■ **Instruction**
Output, word for word, every line from the line with "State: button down" through the final line of the data below.

■ **Material provided**
• • •
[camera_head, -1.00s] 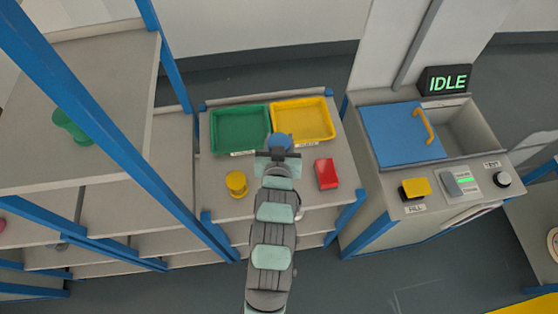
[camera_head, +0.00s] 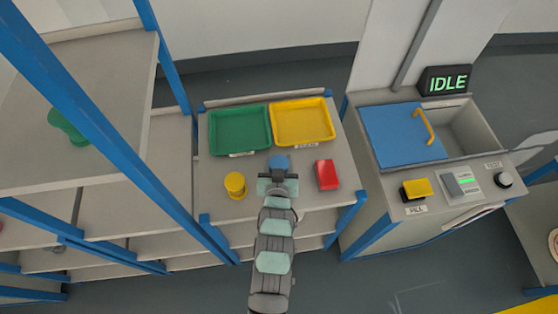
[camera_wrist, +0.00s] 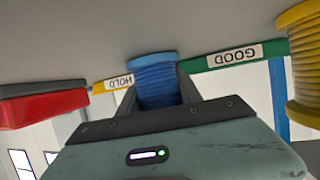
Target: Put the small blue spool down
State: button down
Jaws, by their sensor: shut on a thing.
• • •
■ **Output for this exercise**
State: button down
Jaws, by their sensor: shut on a thing.

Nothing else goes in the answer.